Problem to solve>
In the entries below, repeat only the lines between those holding "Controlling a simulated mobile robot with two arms" and "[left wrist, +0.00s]", inclusive. Leave pictures out.

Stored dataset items
*****
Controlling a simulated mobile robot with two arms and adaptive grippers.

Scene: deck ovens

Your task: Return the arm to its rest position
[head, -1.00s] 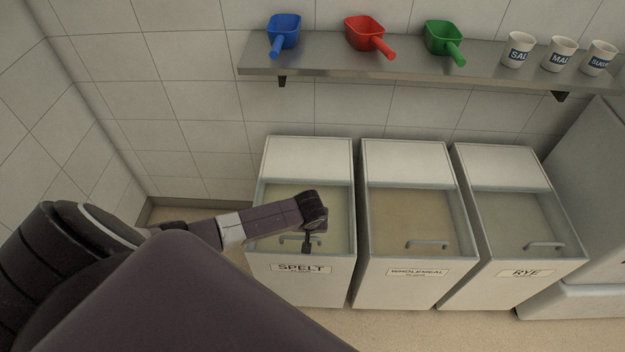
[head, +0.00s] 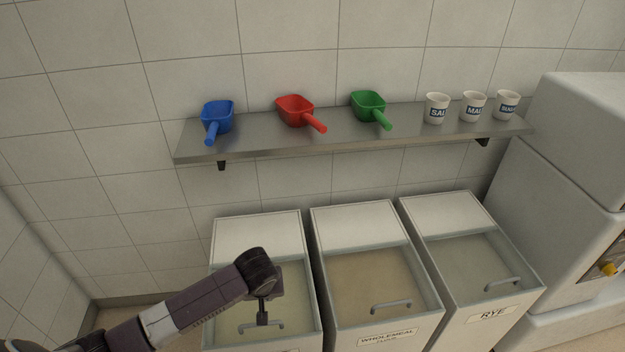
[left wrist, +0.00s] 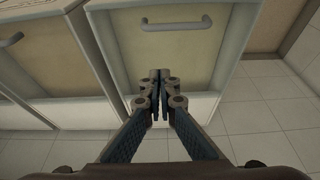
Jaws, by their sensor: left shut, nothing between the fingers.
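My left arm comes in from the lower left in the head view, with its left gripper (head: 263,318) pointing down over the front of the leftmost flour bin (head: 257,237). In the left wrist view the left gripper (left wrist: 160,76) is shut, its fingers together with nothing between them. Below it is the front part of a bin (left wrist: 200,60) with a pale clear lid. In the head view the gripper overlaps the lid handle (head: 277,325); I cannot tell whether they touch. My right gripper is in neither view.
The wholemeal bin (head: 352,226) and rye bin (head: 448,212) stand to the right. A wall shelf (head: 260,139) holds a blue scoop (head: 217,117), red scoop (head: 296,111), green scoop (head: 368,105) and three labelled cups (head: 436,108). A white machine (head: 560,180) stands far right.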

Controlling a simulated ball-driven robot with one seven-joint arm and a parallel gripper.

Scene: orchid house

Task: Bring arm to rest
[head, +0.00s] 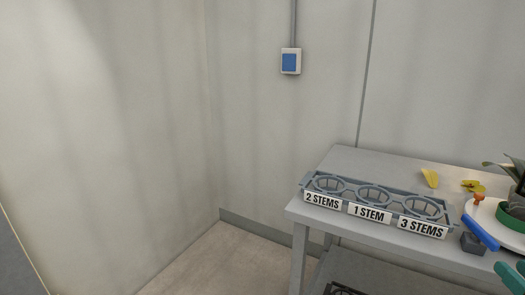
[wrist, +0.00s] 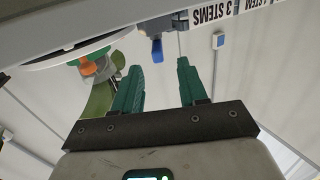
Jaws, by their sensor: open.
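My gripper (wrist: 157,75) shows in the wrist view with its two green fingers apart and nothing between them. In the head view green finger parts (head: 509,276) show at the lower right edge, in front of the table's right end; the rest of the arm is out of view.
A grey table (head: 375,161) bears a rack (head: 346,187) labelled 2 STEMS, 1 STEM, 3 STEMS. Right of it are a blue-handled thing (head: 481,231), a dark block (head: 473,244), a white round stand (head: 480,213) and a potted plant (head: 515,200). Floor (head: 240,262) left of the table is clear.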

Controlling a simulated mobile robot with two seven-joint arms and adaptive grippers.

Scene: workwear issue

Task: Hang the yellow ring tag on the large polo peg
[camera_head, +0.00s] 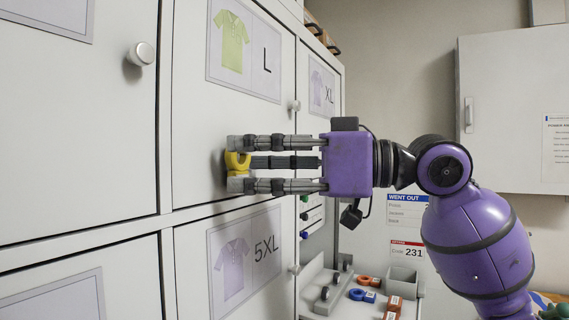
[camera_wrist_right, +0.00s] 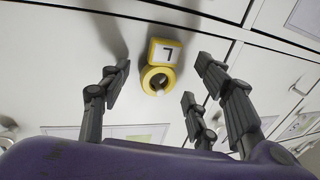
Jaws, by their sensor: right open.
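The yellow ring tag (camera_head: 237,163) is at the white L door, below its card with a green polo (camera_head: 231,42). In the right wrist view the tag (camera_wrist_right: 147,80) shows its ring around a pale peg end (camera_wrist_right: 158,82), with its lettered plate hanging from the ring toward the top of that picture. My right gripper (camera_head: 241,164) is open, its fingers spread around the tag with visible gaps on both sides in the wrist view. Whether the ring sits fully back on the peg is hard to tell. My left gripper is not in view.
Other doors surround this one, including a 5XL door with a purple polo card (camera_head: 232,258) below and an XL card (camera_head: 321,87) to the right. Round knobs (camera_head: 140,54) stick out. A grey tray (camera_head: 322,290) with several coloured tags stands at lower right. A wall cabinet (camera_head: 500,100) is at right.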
*****
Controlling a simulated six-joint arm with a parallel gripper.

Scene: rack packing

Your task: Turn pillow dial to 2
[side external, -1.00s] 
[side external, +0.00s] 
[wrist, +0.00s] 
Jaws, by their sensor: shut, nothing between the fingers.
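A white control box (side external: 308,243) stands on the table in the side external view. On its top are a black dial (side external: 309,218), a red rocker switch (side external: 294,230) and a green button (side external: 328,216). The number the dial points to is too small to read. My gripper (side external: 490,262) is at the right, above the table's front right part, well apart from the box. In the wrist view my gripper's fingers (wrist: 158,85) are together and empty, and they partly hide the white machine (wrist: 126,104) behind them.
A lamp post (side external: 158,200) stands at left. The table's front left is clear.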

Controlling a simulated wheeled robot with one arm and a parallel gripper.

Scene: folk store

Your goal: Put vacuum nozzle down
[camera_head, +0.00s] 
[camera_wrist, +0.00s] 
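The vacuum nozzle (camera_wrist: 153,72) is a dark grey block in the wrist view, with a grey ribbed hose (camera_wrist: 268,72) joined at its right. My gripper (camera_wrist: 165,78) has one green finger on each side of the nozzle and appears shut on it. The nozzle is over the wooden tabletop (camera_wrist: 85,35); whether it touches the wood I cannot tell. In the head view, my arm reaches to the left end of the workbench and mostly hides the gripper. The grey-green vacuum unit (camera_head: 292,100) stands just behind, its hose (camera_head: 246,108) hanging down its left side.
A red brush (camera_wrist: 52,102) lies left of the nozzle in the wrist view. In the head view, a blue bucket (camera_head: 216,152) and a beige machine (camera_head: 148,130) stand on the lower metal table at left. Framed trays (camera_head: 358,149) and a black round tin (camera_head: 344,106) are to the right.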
*****
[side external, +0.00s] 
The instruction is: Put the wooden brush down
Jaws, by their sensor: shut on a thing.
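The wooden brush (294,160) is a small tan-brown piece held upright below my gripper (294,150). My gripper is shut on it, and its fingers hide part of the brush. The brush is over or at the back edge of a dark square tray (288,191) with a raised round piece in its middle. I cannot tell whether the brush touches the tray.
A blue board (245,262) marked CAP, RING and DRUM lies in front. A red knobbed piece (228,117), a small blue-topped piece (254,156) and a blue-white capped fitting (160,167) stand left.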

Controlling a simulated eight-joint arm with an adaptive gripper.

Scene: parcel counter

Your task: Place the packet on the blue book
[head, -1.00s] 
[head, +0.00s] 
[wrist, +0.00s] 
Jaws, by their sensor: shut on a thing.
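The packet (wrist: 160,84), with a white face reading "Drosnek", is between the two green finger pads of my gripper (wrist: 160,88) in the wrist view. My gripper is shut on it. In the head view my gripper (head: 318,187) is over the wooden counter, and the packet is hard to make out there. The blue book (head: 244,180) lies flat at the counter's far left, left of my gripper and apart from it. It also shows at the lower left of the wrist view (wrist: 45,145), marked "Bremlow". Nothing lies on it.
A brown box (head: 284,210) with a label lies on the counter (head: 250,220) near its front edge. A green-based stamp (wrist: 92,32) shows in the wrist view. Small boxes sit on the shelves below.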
*****
Finished exercise>
Controlling a simulated mobile robot with two arms and adaptive grippers.

Scene: deck ovens

Your task: Return the arm to its rest position
[head, -1.00s] 
[head, +0.00s] 
[left wrist, +0.00s] 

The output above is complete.